An intelligence report alleged that Mazhar Khan, in collaboration
with some colleagues at the High Commission, used to channel
money earned through the fake currency to Bangladeshi
militant organisations such as Hizb-ut-Tahir, Ansarullah
Bangla Team and affiliates of the Jamaat-e-Islami.
The ISI
Directorate, formed in 1948 following the Indo-Pakistan
war of 1947, has dramatically augmented its capacities,
both within Pakistan, and across expanding theatres abroad.
Backed by USA’s Central Intelligence Agency (CIA) through
the anti-Soviet Campaigns in Afghanistan after 1979, the
ISI came to control huge – often unaccounted – finances,
executing a range of sustained covert operations, including
the creation and support of a multiplicity of terrorist
groupings, across the South Asian neighbourhood.
The ISI
is also trying to launch anti-India missions from Myanmar,
taking advantage of the ongoing Rohingya
problem in the country.
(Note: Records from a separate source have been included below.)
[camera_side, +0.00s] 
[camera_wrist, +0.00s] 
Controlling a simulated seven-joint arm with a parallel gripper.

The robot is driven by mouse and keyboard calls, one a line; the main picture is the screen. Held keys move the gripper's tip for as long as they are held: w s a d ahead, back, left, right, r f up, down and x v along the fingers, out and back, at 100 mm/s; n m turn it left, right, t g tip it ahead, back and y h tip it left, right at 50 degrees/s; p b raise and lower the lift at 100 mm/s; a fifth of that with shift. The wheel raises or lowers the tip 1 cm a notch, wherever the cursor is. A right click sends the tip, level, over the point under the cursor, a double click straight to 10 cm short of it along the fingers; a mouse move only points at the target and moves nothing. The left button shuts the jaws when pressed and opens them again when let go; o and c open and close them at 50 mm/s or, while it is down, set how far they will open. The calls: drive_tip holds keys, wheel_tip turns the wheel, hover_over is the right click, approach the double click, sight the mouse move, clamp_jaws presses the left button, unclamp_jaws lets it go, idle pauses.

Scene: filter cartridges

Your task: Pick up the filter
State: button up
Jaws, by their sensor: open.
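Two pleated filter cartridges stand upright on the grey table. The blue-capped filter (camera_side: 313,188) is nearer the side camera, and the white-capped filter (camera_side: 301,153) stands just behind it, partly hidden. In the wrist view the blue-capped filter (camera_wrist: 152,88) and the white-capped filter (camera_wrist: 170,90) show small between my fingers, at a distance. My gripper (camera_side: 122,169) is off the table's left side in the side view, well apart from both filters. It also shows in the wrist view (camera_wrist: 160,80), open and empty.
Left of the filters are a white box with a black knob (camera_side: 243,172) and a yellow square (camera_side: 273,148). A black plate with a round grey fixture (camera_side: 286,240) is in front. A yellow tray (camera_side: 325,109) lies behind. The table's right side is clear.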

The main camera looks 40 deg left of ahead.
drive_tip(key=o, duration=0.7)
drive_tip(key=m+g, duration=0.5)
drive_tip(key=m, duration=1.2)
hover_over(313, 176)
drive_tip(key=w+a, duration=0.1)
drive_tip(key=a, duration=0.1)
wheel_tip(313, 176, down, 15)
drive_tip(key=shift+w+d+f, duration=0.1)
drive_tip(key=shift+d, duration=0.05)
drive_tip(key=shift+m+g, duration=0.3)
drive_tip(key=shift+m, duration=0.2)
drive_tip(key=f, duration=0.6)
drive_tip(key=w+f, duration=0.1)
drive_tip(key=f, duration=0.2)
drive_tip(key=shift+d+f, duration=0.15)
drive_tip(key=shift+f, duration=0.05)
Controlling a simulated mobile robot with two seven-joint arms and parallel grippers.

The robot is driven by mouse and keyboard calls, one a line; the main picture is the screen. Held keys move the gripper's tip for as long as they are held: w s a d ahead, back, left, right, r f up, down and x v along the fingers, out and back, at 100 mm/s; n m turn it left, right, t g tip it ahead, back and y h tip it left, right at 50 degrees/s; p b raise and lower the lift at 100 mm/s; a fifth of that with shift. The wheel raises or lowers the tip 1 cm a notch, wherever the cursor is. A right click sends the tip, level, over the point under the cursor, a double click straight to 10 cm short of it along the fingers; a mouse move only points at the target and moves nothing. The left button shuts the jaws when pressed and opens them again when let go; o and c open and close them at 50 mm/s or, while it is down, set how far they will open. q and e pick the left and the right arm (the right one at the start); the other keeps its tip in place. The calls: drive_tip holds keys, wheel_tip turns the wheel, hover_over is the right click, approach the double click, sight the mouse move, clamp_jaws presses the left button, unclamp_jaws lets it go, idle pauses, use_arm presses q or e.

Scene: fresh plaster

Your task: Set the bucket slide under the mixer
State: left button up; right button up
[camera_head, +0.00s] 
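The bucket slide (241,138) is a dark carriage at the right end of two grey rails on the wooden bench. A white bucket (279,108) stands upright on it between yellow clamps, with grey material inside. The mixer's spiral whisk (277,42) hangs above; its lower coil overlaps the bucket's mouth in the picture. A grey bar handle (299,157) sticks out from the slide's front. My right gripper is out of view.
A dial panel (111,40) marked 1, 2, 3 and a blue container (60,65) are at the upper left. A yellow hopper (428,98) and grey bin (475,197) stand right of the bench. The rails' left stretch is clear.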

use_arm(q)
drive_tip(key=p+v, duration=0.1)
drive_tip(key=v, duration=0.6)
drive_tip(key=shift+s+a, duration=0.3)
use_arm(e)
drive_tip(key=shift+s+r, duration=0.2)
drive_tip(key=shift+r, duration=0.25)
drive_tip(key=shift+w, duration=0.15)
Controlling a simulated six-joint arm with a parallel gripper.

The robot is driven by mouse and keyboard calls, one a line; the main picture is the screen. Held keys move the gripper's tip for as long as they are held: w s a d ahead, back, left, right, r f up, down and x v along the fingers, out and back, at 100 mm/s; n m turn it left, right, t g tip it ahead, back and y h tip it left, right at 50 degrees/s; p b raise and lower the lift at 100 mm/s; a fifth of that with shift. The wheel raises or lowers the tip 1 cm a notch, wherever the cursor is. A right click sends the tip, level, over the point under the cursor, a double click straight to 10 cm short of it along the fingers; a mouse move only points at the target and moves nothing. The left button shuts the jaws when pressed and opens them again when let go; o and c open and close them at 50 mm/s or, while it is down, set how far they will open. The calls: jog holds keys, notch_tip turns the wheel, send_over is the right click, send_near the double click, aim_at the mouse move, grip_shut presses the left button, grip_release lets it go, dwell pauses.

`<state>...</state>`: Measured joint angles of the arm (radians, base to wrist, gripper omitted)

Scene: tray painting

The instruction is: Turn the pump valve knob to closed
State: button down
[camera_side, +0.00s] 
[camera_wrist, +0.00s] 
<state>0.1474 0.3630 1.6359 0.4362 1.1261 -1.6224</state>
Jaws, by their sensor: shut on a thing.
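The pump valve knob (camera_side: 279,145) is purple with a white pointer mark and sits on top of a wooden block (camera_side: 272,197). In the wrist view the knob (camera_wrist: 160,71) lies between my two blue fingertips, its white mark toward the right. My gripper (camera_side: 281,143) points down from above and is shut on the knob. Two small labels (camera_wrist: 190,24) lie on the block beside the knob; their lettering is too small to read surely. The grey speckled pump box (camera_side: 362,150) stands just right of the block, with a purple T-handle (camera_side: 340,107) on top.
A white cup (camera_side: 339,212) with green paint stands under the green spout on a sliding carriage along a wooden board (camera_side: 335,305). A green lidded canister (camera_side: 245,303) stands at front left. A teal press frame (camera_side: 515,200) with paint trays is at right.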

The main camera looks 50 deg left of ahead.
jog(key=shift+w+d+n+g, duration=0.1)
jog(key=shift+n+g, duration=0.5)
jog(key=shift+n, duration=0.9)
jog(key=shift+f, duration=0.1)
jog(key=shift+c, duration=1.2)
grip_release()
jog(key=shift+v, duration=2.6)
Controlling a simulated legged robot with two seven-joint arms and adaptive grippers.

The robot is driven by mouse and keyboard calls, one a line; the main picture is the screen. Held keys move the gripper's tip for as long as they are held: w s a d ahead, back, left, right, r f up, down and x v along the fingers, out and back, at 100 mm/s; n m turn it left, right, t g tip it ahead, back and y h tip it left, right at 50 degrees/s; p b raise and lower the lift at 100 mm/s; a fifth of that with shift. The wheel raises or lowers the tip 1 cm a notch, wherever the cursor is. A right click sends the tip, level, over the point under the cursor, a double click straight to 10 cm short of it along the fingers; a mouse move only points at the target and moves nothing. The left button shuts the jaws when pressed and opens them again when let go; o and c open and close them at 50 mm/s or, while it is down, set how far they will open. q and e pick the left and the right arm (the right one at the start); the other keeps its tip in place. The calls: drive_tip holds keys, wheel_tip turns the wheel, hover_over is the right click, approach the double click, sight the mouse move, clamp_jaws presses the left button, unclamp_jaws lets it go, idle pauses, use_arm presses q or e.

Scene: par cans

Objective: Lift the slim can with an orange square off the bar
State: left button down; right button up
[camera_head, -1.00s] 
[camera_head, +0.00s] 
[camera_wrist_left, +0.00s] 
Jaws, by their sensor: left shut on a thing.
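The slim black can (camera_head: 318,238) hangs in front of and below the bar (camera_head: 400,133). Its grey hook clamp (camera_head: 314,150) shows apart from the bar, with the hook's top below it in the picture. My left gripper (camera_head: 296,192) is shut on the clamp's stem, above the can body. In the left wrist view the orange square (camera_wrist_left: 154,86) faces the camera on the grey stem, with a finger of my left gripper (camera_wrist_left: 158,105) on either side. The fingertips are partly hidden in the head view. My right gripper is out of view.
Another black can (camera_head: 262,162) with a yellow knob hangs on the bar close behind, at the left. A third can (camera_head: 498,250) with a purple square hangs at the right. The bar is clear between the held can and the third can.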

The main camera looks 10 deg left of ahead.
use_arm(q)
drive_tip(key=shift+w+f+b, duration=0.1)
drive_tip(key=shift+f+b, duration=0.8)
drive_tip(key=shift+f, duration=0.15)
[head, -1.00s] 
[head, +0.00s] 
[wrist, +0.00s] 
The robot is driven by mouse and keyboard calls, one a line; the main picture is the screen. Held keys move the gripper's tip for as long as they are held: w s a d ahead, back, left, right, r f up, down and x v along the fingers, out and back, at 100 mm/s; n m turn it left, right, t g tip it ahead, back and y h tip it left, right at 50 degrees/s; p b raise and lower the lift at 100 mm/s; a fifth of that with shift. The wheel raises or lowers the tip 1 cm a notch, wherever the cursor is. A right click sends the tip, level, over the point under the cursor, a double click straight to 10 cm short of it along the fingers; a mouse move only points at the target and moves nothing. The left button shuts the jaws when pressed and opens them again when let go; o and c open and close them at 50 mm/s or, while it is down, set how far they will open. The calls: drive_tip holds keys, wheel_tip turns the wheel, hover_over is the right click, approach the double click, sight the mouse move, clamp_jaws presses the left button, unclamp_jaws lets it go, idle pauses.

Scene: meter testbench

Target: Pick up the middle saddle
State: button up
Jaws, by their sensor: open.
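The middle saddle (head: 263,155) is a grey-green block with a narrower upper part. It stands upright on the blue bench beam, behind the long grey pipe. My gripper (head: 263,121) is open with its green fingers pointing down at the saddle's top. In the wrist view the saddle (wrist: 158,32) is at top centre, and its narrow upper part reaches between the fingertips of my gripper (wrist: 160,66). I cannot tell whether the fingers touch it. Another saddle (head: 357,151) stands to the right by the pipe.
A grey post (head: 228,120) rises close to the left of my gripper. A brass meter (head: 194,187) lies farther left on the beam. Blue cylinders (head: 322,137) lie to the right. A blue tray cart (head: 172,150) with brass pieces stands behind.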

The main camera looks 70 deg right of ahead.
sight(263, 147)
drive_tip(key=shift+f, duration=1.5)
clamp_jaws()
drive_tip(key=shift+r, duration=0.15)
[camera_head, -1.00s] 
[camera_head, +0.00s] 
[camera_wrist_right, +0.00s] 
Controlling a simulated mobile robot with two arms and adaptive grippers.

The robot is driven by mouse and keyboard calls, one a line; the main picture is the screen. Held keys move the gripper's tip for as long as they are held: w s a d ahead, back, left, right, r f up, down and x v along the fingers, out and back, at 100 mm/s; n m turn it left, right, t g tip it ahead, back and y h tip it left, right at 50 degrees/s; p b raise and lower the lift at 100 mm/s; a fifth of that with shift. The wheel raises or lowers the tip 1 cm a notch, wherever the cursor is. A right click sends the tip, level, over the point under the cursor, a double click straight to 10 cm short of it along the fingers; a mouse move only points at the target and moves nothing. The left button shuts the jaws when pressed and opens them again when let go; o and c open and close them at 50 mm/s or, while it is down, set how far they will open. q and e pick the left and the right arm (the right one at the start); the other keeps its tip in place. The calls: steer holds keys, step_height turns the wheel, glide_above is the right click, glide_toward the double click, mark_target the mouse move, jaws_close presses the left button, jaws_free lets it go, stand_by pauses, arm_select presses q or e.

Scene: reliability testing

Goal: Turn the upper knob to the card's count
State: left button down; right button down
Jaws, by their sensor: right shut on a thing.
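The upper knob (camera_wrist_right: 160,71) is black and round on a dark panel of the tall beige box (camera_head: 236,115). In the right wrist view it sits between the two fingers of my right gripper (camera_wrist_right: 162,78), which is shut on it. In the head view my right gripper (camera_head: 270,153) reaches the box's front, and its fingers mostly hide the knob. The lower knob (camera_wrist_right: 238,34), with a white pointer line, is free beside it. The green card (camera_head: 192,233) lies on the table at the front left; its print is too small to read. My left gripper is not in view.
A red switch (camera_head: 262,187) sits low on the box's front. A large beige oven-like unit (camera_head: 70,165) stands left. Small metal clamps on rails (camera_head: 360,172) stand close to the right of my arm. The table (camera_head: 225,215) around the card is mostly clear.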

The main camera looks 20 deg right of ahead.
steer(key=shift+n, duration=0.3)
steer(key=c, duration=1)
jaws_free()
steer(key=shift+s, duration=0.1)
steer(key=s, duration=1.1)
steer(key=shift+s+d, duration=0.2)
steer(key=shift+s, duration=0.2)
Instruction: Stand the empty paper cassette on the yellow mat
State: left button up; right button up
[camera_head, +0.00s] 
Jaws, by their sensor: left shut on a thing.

December 2016 reports indicated
that ISI had been planning to open a new front in eastern
India to launch attacks. Intelligence assessments suggest
that ISI had made a tactical shift in its strategy for
India and had set up a terror camp in Marisot (situated
on Thailand-Myanmar border), using Taliban 'fighters'
to train Rohingya Muslims. Intelligence sources indicate
that ISI was channeling ‘huge funds’ and weapons for these
activities and had also arranged a meeting between Maulana
Abdul Kuddus (a Rohingya Muslim of Pakistani origin who
heads the Harkat-ul-Jihad al-Islami Arkana: HuJI-A) and
LeT founder Hafiz Saeed. Kuddus is also believed to be
close to the Pakistan Taliban. In June 2015, a senior
Indian intelligence official noted, “ISI-backed terror
outfits like Lashker, Jamaat ud Dawah and Falah-I-Insaniyat
Foundation (FiF) have been hobnobbing with Rohingya community
leaders and organizing jehadi training along the
Bangladesh-Myanmar border."
With the
incoherence of Western policy and continuing, albeit diminishing,
financial and military support pouring into Islamabad,
even as Pakistan is ascribed a lead role in the search
for a ‘solution’ in Afghanistan, there has been no decisive
disincentive to ISI’s continuing subversive activities
across the region. Pakistan’s footprints
of terror are visible across the world,
but Islamabad continues to operate with complete impunity,
and there are no signs of any dramatic change in strategy
or orientation that could reverse this deleterious trend.